Rational prose, of the kind favored by modernism, said Lewis' close friend Charles Williams, hides from us the fact that human nature is inherently limited:
Prose, especially sweet and rational prose, conceals its human limitations. It may argue or instruct or exhort, but all that while it subdues or hides from us the pattern which is our reminder that its conclusions are what they are because of its own limitations--which are its writer's--which are in the nature of man.
Poetry, on the other hand, inoculates us from man's fatal conceit: his tendency to forget that his nature is limited, that he can't know everything. It limits its way of saying things to the limits of human nature itself:
Exquisitely leaning to an implied untruth, prose persuades us that we can trust our natures to know things as they are; ostentatiously faithful to its own nature, poetry assures us that we cannot--we know only as we can.
Chesterton, writing several decades earlier, anticipated William's point:
The poet only asks to get his head into the heavens. It is the logician who seeks to get the heavens into his head. And it is his head that splits.
Poetry acknowledges that we have eaten of the Tree of Good and Evil. But it will not allow us the delusion that we have eaten also of the Tree of Life.

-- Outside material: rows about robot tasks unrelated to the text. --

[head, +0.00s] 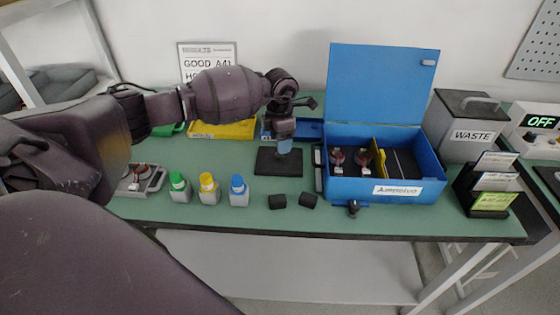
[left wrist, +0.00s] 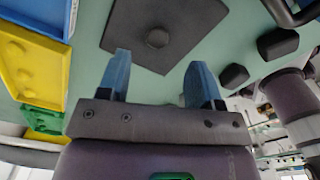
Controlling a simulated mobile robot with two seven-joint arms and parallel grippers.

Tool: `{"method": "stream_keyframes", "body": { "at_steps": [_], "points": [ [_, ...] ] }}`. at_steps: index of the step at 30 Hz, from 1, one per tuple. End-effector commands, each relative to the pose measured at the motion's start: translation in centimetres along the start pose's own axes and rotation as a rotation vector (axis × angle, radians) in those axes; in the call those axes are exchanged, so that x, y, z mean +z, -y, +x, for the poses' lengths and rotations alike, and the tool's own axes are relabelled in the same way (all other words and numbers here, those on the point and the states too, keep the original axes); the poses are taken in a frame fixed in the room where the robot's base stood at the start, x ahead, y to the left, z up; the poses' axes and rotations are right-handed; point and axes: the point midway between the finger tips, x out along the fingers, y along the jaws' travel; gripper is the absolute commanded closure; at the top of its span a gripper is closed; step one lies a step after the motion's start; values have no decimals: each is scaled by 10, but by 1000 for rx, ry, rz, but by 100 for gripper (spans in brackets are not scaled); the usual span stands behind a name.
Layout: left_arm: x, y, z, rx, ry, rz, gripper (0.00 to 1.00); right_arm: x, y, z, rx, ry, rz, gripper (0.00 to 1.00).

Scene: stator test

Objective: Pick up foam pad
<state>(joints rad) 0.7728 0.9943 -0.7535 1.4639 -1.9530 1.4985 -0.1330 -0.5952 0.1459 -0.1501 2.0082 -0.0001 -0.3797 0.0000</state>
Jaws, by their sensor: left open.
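A flat dark square pad, seemingly the foam pad (head: 278,166), lies on the green table top left of the blue case. In the left wrist view the pad (left wrist: 183,22) has a small round knob at its middle. My left gripper (head: 284,147) hangs over the pad's far part in the head view, its blue fingertips pointing down. In the left wrist view the gripper (left wrist: 158,75) is open with nothing between its fingers, and the pad lies beyond the fingertips. The gap in height is hard to judge. My right gripper is not in view.
The open blue case (head: 390,190) stands just right of the pad. Two small black blocks (head: 277,201) (head: 308,200) lie in front of it. Green, yellow and blue-capped bottles (head: 208,190) stand to the left. A yellow tray (head: 222,131) lies behind, and the WASTE bin (head: 468,128) stands right.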

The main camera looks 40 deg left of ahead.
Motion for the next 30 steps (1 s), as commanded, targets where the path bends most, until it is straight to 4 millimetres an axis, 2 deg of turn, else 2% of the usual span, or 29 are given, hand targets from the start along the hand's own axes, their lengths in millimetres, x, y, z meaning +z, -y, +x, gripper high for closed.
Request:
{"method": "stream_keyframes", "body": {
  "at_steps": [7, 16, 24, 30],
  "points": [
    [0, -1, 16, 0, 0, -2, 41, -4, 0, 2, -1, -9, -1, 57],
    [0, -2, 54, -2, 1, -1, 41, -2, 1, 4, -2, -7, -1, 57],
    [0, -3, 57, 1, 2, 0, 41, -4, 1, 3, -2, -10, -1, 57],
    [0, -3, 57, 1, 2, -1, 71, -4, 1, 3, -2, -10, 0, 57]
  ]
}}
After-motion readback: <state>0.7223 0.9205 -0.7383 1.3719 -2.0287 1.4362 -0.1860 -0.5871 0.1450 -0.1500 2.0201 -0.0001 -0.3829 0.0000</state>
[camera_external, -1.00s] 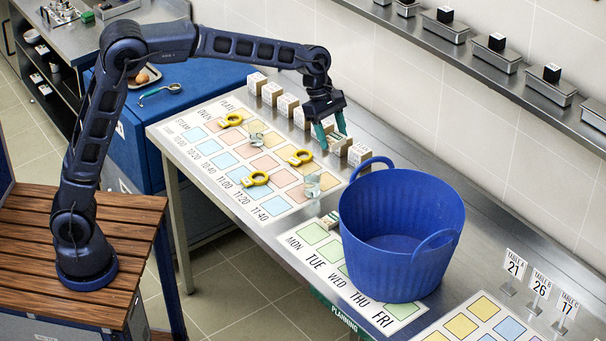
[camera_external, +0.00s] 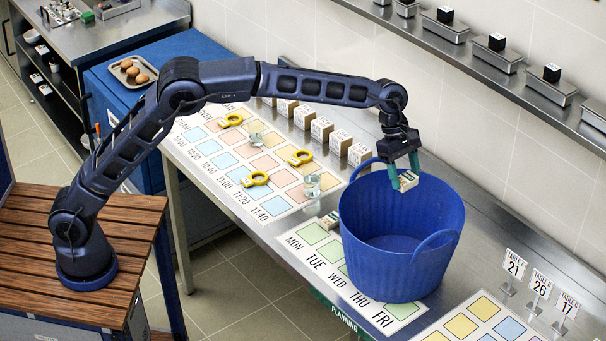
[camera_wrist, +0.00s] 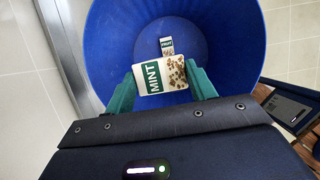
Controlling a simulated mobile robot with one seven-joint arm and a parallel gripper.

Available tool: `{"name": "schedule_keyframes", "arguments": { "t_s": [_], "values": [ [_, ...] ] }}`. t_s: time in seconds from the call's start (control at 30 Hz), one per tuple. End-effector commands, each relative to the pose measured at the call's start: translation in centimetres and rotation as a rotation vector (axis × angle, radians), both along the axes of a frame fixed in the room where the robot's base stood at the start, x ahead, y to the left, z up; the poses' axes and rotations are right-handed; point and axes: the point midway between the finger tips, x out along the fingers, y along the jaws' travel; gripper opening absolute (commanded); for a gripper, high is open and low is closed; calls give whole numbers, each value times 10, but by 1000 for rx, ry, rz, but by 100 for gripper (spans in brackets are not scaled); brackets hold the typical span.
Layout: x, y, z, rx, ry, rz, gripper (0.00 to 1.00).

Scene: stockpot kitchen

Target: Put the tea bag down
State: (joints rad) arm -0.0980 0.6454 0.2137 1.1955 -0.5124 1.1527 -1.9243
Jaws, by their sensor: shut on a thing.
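My gripper (camera_external: 405,182) is shut on a tea bag (camera_wrist: 162,75) with a green MINT label and a speckled brown patch. In the wrist view the green fingers (camera_wrist: 160,88) grip it from its two sides. The held tea bag also shows in the external view (camera_external: 409,181). It hangs over the back part of the opening of a large blue tub (camera_external: 385,243). In the wrist view the tub's inside (camera_wrist: 220,30) surrounds it, and a second, smaller-looking packet (camera_wrist: 167,46) with a green label lies deeper in the tub.
The tub stands on the steel table, partly over the weekday board (camera_external: 290,243). A small packet (camera_external: 328,220) lies on that board. Yellow rings (camera_external: 255,179) and a glass (camera_external: 312,184) are on the time chart. Labelled blocks (camera_external: 321,129) line the back. Table signs (camera_external: 541,284) stand right.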

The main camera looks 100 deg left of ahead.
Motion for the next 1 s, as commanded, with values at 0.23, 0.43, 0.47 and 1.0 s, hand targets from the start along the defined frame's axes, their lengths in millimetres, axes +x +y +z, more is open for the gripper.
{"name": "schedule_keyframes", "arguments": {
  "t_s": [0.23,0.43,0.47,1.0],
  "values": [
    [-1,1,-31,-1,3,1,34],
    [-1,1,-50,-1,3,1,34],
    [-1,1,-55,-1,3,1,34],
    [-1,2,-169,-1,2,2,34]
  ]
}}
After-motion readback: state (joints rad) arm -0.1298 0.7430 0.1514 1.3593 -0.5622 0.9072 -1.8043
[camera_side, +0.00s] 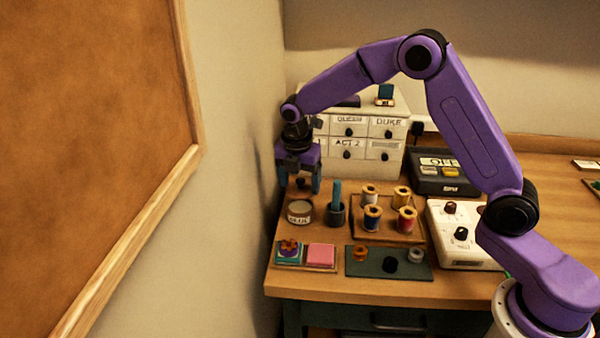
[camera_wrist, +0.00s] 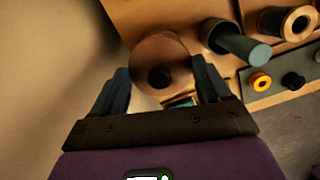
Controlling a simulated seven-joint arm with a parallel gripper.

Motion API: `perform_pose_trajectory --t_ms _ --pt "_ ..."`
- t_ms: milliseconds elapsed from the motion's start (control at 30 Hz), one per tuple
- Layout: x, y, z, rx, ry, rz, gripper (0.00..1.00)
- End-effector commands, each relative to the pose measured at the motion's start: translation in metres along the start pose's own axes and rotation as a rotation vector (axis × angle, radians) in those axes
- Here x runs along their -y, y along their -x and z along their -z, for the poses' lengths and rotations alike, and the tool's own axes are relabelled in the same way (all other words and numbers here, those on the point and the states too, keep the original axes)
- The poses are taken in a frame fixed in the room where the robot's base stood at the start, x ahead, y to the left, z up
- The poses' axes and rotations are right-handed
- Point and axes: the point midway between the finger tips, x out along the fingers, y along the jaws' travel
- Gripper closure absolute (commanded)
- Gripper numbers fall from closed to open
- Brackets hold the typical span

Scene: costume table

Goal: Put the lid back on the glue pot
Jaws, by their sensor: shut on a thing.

The Christian worldview is contained not only in the great confessions of faith of Christian divines and the philosophical disquisitions of Christian philosophers, it is housed in the great works of poetry and literature which have formed the literary tradition of the Christian West.

We can understand the truth through the abstract statements of the philosophers, but only by poetry can we see it. And seeing is believing. Jesus, who himself taught in stories, did not accuse the Pharisees of not understanding the truth; he accused them of something much more serious: He accused them of being blind.

"How can a man be born again when he is old?" "How can this man give us his flesh to eat?" How indeed. Only through a reacquaintance with the poetic can we repair our sight and see truly once again.